• _CHALLENGE_: Wherever "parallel" appears in a line, list that line.
** start of DATA RECORDS **
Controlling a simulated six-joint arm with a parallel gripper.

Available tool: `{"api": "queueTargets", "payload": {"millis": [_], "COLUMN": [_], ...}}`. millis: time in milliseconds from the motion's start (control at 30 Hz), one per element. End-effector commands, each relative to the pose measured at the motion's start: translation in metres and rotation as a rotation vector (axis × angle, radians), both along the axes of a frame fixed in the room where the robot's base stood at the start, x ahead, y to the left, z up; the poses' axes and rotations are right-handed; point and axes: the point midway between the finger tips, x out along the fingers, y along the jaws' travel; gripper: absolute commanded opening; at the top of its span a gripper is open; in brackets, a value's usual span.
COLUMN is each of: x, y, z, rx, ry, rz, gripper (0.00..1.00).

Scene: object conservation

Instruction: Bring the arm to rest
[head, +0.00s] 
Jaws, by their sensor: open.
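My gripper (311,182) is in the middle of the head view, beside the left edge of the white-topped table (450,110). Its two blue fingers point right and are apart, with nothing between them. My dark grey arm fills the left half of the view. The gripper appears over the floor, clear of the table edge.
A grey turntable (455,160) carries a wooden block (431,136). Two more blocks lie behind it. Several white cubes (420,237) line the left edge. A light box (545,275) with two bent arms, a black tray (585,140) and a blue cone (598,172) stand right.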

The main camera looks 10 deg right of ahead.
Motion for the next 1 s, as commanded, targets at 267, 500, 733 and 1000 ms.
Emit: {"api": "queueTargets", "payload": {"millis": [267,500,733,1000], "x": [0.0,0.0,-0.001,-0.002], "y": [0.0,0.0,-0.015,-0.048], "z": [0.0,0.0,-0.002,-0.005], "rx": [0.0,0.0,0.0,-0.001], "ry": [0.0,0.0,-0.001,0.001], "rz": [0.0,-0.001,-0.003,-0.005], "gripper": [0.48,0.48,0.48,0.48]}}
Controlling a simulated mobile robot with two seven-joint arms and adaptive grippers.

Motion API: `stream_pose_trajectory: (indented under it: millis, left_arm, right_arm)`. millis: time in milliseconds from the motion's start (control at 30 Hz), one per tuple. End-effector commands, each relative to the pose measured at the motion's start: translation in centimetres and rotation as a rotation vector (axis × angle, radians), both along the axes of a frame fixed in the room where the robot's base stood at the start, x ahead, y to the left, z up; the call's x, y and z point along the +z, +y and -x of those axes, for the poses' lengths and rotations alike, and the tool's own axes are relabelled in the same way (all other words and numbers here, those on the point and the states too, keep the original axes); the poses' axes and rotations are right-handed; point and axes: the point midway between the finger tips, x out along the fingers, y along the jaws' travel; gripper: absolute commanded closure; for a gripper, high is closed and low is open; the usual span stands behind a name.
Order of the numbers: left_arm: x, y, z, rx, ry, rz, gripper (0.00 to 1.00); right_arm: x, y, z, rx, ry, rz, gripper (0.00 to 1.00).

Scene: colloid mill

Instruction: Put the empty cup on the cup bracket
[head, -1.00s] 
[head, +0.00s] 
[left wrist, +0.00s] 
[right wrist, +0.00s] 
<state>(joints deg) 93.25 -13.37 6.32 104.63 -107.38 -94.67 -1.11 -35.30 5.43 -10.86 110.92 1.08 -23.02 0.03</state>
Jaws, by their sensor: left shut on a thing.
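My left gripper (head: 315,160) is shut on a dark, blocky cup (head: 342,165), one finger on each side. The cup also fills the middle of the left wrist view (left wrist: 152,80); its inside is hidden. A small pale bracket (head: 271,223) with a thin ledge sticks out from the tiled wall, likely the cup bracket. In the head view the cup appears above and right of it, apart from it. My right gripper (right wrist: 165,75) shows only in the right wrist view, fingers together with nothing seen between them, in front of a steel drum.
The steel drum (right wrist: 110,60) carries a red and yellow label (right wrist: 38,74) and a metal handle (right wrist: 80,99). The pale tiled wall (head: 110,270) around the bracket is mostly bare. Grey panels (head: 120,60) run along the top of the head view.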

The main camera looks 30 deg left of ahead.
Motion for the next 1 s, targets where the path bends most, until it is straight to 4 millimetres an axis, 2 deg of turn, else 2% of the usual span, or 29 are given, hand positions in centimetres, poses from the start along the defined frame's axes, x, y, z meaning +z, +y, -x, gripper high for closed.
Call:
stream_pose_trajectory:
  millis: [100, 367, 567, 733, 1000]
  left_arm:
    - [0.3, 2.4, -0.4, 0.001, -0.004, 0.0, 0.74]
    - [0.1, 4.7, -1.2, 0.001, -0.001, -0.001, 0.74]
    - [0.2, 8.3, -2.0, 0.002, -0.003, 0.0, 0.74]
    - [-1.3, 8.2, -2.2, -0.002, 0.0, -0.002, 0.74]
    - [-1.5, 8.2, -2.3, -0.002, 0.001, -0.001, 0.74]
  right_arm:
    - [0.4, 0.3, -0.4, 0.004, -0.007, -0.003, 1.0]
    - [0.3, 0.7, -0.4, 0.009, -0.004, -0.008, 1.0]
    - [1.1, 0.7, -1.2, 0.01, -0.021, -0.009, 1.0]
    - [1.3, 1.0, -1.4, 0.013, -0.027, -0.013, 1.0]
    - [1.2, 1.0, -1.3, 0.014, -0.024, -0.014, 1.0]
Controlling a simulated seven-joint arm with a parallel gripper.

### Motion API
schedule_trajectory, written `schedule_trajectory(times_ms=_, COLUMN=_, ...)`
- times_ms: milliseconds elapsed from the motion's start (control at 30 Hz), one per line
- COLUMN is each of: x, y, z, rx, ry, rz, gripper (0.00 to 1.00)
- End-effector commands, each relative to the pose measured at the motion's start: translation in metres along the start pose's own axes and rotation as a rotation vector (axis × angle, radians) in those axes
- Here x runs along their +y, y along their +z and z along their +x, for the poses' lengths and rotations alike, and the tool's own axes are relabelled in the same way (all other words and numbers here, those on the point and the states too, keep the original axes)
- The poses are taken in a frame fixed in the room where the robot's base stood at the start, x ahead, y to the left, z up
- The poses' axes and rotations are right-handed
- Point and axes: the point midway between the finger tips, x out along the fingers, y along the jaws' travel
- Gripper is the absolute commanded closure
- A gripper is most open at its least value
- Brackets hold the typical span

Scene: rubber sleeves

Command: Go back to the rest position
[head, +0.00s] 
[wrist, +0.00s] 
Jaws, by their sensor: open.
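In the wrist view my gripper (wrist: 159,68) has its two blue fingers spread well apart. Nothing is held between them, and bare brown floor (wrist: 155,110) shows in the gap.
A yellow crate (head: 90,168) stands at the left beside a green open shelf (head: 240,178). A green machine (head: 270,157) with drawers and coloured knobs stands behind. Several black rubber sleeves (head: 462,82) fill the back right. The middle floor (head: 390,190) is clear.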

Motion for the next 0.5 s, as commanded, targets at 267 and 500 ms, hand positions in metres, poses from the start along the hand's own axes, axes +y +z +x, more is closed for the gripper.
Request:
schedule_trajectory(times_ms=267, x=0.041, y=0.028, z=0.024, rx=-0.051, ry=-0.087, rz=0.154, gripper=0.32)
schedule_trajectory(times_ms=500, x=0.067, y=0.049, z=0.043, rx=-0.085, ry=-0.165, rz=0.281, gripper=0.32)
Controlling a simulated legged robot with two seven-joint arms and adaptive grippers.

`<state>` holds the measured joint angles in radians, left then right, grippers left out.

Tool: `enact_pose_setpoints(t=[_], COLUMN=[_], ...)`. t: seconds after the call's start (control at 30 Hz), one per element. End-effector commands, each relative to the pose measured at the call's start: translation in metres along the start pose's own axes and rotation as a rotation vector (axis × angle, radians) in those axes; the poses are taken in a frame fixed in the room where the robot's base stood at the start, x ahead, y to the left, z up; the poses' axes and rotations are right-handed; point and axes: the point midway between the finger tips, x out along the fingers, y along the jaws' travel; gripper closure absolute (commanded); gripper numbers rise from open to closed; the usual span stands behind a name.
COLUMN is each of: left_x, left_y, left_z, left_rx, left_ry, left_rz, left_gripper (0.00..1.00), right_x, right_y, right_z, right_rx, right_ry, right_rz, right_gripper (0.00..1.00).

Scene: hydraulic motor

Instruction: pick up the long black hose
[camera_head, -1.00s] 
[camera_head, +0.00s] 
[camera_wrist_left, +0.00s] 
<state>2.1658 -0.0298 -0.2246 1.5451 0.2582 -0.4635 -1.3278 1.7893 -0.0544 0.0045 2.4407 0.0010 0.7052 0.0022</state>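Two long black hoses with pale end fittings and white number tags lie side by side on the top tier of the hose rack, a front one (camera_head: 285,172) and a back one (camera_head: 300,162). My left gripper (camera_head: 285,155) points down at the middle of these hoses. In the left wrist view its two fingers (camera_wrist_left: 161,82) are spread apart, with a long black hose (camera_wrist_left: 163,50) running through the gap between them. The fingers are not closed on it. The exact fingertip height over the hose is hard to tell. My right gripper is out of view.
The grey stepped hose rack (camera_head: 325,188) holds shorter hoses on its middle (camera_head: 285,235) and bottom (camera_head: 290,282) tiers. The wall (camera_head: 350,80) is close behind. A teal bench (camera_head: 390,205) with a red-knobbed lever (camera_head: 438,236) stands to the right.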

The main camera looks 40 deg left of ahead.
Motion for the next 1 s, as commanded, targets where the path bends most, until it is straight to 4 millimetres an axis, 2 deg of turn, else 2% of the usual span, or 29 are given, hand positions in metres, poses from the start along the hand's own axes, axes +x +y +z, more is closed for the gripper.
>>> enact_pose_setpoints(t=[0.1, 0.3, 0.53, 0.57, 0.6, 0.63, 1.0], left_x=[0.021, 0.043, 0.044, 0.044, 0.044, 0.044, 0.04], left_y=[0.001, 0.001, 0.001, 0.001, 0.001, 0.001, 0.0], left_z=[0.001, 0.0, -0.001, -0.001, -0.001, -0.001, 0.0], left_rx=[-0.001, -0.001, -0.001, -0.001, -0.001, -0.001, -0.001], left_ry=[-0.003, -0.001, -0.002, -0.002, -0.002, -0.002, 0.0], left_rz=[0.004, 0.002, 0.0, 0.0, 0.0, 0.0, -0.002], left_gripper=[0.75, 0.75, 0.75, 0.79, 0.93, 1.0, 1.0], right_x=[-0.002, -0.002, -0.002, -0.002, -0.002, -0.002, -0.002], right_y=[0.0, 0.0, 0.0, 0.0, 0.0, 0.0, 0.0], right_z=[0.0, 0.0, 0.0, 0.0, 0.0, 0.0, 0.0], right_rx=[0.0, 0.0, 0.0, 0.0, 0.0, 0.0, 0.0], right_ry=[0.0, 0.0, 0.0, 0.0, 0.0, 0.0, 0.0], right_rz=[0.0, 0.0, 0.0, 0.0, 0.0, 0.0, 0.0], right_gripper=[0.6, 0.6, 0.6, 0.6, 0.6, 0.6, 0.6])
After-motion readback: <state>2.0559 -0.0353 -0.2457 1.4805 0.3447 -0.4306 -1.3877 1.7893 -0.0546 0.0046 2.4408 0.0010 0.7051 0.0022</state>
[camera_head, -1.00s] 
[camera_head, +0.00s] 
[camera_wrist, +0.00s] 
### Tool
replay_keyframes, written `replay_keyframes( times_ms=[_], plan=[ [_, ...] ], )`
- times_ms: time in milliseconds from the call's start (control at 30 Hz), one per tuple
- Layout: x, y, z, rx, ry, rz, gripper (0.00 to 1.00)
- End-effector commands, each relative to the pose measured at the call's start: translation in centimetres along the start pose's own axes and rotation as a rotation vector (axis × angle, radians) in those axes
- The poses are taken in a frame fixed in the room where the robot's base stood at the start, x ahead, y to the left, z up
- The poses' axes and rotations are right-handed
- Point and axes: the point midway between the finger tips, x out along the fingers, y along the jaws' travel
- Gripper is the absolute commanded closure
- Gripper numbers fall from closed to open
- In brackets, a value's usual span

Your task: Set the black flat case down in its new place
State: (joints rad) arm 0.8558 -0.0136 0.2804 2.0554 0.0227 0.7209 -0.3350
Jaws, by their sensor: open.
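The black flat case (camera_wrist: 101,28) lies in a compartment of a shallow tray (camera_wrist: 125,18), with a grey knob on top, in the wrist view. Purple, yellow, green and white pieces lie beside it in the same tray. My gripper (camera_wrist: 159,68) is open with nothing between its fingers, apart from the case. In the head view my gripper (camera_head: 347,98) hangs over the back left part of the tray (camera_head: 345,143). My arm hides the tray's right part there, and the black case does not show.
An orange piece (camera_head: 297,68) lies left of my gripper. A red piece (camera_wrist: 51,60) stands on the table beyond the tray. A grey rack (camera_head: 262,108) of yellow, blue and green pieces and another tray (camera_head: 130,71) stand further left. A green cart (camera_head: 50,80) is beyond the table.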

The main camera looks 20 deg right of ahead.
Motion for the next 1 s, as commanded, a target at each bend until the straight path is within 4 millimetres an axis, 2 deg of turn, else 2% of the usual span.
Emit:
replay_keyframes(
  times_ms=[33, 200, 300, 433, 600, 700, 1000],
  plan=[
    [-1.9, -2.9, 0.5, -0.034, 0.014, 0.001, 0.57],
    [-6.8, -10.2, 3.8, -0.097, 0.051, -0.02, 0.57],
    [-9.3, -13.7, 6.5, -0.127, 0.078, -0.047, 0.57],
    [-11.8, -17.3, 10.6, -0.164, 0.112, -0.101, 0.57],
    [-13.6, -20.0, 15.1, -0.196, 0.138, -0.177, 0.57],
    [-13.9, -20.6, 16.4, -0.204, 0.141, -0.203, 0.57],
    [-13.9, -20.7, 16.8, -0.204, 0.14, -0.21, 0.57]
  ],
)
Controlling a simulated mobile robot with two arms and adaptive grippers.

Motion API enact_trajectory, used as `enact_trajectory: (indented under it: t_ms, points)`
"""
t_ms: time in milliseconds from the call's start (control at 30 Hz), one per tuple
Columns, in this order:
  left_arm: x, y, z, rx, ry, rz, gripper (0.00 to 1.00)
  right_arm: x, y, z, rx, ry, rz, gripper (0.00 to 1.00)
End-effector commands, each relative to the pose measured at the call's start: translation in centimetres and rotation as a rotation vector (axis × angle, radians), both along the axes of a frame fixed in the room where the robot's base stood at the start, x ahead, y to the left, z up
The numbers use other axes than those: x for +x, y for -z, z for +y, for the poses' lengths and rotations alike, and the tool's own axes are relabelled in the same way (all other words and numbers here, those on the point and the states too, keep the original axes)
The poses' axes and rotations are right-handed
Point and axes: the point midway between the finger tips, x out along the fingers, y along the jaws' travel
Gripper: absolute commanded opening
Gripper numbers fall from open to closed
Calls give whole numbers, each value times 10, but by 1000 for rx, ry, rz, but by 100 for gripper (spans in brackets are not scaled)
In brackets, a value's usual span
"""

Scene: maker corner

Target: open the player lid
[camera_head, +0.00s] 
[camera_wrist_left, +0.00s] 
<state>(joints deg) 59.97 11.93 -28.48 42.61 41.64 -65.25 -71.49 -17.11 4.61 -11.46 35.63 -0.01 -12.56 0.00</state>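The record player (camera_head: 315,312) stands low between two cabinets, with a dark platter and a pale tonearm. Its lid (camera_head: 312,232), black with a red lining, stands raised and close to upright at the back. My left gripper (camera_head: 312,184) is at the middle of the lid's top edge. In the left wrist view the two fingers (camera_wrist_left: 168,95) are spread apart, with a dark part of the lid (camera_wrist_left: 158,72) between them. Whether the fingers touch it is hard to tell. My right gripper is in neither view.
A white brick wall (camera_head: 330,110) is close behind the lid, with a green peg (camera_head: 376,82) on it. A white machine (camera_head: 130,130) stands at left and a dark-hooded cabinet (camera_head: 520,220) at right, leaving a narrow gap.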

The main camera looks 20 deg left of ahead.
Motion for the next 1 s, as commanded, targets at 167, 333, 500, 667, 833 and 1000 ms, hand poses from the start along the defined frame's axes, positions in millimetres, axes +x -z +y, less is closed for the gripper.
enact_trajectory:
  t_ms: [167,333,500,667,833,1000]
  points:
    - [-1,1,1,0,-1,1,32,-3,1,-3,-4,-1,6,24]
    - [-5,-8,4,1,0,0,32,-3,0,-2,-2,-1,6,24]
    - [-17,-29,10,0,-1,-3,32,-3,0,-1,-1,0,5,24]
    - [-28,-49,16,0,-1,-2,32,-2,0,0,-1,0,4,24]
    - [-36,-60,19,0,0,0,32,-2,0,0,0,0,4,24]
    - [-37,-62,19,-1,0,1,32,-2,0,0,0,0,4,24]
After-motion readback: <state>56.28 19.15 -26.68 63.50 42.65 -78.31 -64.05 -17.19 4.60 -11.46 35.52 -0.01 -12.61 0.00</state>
** end of DATA RECORDS **
• _ANSWER BELOW_:
Controlling a simulated six-joint arm with a parallel gripper.
Controlling a simulated seven-joint arm with a parallel gripper.

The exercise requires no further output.